Things To Know Before Investing In Index Funds and ETFs

It's important to know that although index funds are low-risk investments, they're still risky.

Your investments can go down as well as up.

It's also important to know that not all index funds are equal.

Some are good at tracking the index accurately whilst some are not.

Focus on investing in low cost globally diversified index funds and ETFs.

Read the Key Investor Information Document (KIID) of the index fund before investing.

This details the past performance, risks, cost and general information about the fund.

We cover more below on how to invest in index funds.

Recommended for beginners: Super Simple Investing course

What Are The Pros and Cons of Investing In Index Funds UK?

Here are the pros and cons of investing in index funds in the UK

Pros of Index Funds:

  • Index funds are low cost and typically cost 0.5% per annum or lower.
  • They outperform most actively managed funds.
  • You get diversification as your money is invested in lots of different companies.
  • They offer you a way to invest globally whilst living in a different country.

Cons of Index Funds:

  • They can fall in value just like stocks.
  • Index funds cannot outperform the index as they simply mimic them.
  • The index fund can achieve lower returns than the index driven by the fees of the index fund.

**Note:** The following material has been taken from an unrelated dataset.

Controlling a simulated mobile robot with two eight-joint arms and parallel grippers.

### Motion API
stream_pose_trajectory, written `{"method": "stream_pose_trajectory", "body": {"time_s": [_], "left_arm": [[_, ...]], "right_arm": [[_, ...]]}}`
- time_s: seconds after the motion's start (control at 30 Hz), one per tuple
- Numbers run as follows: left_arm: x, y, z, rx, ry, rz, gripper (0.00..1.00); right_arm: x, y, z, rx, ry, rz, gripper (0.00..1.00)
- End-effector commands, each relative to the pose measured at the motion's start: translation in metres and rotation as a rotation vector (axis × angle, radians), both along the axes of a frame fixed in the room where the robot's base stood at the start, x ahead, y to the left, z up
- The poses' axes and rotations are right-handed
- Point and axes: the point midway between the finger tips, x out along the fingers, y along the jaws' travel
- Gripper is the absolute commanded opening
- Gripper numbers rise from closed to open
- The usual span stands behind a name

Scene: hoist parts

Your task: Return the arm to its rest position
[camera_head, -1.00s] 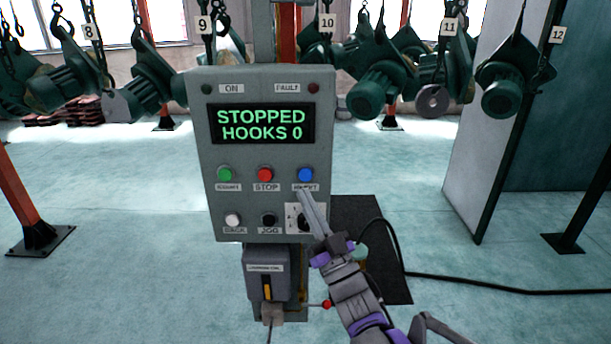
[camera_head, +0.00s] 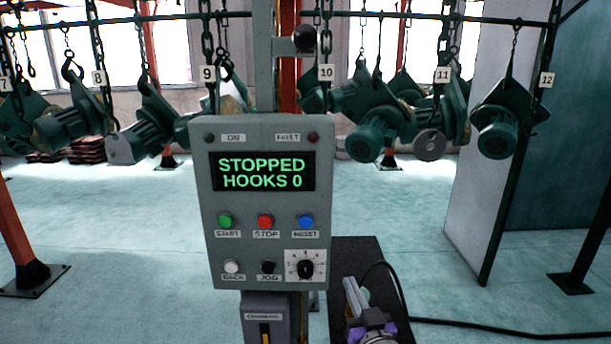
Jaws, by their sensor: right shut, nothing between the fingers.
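My right gripper (camera_head: 356,298) is at the bottom of the view, right of and below the grey control panel (camera_head: 212,262). Its fingers are shut and empty, pointing up, and it looks apart from the panel. The panel's green display (camera_head: 262,172) reads "STOPPED HOOKS 0". Green start (camera_head: 225,221), red stop (camera_head: 265,221) and blue reset (camera_head: 306,221) buttons sit in a row. Below them are a white button (camera_head: 231,267), a black jog button (camera_head: 268,268) and a rotary dial (camera_head: 305,267). My left gripper is out of view.
Green hoists (camera_head: 500,125) hang from numbered chains behind the panel. A dark mat (camera_head: 345,250) and a black cable (camera_head: 470,327) lie on the floor at the right. An orange post (camera_head: 14,215) stands at the far left. Open floor lies left of the panel.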

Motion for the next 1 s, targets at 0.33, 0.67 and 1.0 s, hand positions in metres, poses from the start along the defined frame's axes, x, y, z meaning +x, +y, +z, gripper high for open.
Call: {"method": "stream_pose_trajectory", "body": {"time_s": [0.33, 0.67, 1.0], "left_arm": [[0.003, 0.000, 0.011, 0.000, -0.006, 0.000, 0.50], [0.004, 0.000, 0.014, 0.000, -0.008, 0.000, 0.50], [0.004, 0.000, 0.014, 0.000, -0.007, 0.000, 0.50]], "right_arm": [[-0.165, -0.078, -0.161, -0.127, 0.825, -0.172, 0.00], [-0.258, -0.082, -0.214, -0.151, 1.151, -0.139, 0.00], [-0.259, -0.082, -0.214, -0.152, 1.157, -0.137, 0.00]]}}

This is called the tracking error.
  • Index funds differ in quality and can lead to significantly different levels of performance as a result.

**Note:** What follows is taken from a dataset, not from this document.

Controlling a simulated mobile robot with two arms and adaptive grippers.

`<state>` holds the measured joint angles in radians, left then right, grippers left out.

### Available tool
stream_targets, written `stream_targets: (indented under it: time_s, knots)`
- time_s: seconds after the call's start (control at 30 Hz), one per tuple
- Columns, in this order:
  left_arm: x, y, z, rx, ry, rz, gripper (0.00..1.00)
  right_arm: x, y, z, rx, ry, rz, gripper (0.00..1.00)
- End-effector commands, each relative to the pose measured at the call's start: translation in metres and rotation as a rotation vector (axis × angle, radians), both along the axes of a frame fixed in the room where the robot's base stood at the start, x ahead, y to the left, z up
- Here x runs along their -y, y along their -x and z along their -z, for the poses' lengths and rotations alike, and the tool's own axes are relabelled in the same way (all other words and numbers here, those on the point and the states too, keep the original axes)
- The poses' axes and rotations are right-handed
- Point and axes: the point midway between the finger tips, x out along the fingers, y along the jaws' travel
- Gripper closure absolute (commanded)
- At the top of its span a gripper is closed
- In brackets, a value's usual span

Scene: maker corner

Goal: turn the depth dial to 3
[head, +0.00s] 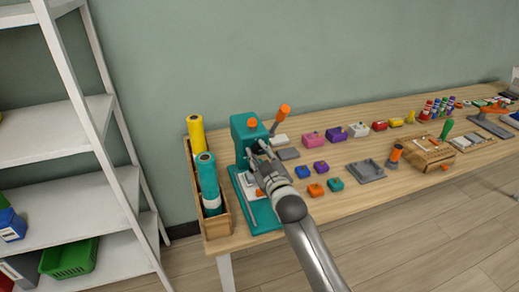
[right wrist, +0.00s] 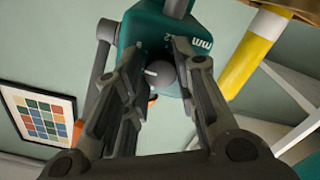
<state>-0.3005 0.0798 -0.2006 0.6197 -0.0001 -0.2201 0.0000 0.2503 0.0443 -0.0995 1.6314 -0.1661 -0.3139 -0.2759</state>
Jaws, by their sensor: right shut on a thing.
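The teal press (head: 243,130) stands at the left end of the workbench, with an orange-gripped lever (head: 284,111). The depth dial (right wrist: 161,75) is a dark grey round knob on the press head, seen in the right wrist view. Its white pointer mark points to the left in that view. The letters "mm" and a "2" show on the teal face; other numbers are hidden or too small to read. My right gripper (right wrist: 158,66) is shut on the dial, one finger on each side. In the head view, my right gripper (head: 259,153) covers the dial. My left gripper is not in view.
A wooden box (head: 221,220) with yellow and teal rolls stands close left of the press. Several small coloured blocks and a grey tray (head: 366,171) lie to the right on the workbench (head: 310,207). A white shelf (head: 60,185) stands at far left.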

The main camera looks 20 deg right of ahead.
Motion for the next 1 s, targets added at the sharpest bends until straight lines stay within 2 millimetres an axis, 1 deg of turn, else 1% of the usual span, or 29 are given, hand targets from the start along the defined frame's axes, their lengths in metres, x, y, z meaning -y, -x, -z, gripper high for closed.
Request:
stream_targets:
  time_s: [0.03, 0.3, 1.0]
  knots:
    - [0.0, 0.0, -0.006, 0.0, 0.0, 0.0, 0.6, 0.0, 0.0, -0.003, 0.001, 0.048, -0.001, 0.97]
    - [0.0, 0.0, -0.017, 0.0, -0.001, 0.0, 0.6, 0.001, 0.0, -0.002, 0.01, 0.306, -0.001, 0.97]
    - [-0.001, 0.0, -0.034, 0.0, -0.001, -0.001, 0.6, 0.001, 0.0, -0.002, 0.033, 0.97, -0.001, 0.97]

What Is The Best Index Fund In The UK?

Some of the best index funds and ETFs accessible from the UK depend on various factors including performance.

Examples to research further include:

1. Vanguard S&P 500 UCITS ETF (VUSA) – OCF of 0.07%, fund size of £26 billion.

2. iShares Core FTSE 100 ETF – OCF of 0.07%, fund size of £10.6 billion.

3. Vanguard FTSE All-World UCITS ETF – OCF of 0.22%, fund size of £7.3 billion.

4. Vanguard FTSE 250 UCTIS ETF – OCF of 0.10%, fund size of £1.6 billion.

5: PensionBee's Fossil-Free Plan, if you want ethical investing that excludes tobacco and fossil fuels.

Note: This is not financial advice. Please do your research based on your risk appetite and goals.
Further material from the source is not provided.